Let $E$ be a Banach space (complete normed vector space) and $T:E\to E$ linear and continuous with $\|T\|<1$, with the norm $\|f\|=\sup_{x\in S}|f(x)|$ where $S$ is the unit sphere $S = \{x\in E$ st. $|x|=1 \}$. Then $\|T^n\|\le \|T\|^n$ for any $n\ge 0$.
I'm trying by induction: for $n=0, |Id| = 1$. For $n+1$ I think I should use $\|T \cdot S\|\le \|T\|\|S\|$ but I'm stuck in proving this last inequality.
Thanks in advance for any hints.
On
Your thoughts are correct. In fact you nearly have it.
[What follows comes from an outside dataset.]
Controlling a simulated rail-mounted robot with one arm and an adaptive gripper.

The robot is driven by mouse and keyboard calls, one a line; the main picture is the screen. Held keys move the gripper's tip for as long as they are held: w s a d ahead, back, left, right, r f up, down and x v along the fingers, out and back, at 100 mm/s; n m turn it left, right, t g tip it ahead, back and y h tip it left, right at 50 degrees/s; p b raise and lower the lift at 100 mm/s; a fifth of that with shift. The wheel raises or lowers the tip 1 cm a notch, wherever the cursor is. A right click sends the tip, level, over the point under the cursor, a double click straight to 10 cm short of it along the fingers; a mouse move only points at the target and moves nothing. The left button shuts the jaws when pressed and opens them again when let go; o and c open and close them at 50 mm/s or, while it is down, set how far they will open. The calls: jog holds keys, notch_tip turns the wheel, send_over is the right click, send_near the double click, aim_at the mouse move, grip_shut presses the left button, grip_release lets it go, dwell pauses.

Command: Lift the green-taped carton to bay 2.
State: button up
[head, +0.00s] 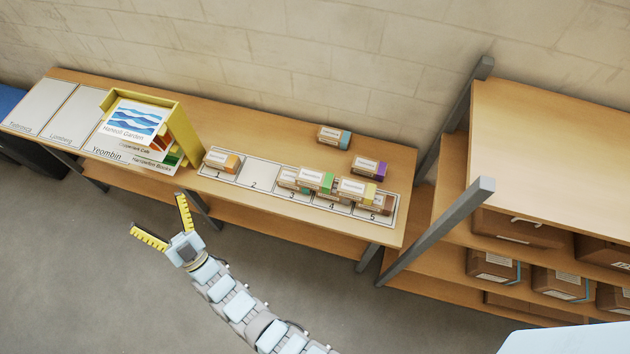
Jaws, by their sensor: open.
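The green-taped carton (312,180) is a small white and brown box on the numbered strip, around bays 3 and 4. It seems to sit on top of other cartons, which it partly hides. Bay 2 (257,173) is an empty pale rectangle marked 2, left of it. My gripper (156,211) is open and empty, its yellow fingers spread wide. It is in front of the bench, left of the bays and apart from every carton.
An orange-taped carton (221,160) stands in bay 1. A yellow-taped carton (356,190) is right of the green one; purple-taped (369,167) and blue-taped (333,137) cartons stand behind. A yellow holder (181,130) stands left of bay 1. A shelf rack (550,130) is at right.

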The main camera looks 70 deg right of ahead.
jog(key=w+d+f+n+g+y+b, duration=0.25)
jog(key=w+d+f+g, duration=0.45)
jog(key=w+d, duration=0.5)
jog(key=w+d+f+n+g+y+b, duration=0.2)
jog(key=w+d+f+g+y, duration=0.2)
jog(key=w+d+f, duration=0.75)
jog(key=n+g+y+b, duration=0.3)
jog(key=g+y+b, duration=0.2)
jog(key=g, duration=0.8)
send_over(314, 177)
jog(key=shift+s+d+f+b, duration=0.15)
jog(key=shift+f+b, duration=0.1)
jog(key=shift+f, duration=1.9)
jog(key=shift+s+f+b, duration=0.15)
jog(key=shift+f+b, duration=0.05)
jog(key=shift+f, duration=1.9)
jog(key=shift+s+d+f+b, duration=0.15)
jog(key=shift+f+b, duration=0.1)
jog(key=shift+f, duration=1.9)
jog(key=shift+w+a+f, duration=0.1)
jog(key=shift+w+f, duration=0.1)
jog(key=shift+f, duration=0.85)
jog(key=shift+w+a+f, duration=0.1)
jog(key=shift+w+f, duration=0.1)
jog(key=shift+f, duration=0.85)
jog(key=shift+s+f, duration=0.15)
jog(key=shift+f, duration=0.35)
Your base case is correct, and you have the right idea for the inductive step.
To complete it, just observe the following $$\|T^{n+1}\|=\|T^nT\|\le \|T^n\|\|T\|\le \|T\|^n\|T\|=\|T\|^{n+1},$$ where the first inequality is the inequality you think you should use and the second is the inductive hypothesis.
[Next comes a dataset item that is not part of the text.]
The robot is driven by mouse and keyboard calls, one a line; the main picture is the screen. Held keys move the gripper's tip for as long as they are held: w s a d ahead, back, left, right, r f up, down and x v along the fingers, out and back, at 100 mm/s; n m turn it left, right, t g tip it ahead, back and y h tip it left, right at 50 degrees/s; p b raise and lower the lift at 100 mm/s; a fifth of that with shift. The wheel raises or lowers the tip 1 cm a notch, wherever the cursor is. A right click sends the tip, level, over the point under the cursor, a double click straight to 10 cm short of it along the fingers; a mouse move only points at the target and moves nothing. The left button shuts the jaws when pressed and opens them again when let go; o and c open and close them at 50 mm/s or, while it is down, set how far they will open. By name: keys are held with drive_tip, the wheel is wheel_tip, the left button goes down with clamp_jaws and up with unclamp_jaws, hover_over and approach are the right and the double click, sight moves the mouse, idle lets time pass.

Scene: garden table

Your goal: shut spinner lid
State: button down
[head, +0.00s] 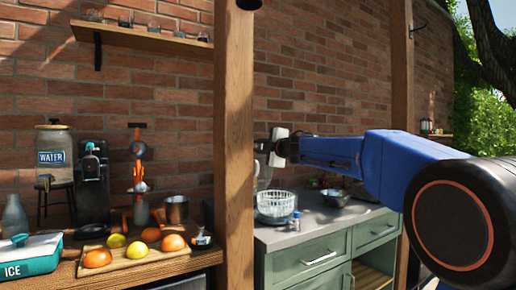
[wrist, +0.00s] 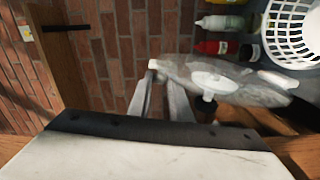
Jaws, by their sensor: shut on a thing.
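The spinner lid (wrist: 230,80) is a clear disc with a white knob underneath or at its centre and white tabs on its rim. My gripper (wrist: 158,78) is shut on the lid's left rim, near a white tab. In the head view my gripper (head: 270,147) is just right of the wooden post, above the counter, with part of the clear lid (head: 264,172) hanging below it. The white spinner basket (head: 275,206) stands on the counter below. It also shows at the top right of the wrist view (wrist: 292,35), apart from the lid.
A wooden post (head: 234,150) stands close left of my gripper, with a brick wall behind. A small blue-capped bottle (head: 296,221) and a dark bowl (head: 335,197) are on the grey counter. Several bottles, including a red one (wrist: 212,47), lie beyond the lid in the wrist view.

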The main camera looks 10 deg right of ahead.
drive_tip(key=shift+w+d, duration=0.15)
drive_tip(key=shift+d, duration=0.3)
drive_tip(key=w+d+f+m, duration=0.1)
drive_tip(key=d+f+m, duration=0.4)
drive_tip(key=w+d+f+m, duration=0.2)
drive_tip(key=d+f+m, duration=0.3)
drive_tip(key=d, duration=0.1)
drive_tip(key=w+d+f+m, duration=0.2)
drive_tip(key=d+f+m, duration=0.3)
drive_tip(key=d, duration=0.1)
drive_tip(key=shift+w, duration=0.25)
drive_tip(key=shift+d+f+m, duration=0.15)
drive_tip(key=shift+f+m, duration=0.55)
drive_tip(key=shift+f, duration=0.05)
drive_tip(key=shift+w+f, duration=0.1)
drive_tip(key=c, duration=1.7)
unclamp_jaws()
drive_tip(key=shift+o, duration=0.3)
To prove the first inequality: $$ \|TS\| = \sup_{\|x\| = 1}\|TSx\| \leq\|T\| \sup_{\|x\| = 1}\|Sx\| \leq \|T\|\|S\| $$ This follows from the fact that for any $x$: $$ \|Tx\| = \left\|T \left(\|x\|\frac{x}{\|x\|}\right)\right\| = \|x\|\left\|T \left(\frac{x}{\|x\|}\right)\right\| \leq \|x\|\sup_{y = 1} \|Ty\| = \|x\|\|T\| $$ And this result uses the fact that $\frac{x}{\|x\|}$ is a unit (norm 1) vector.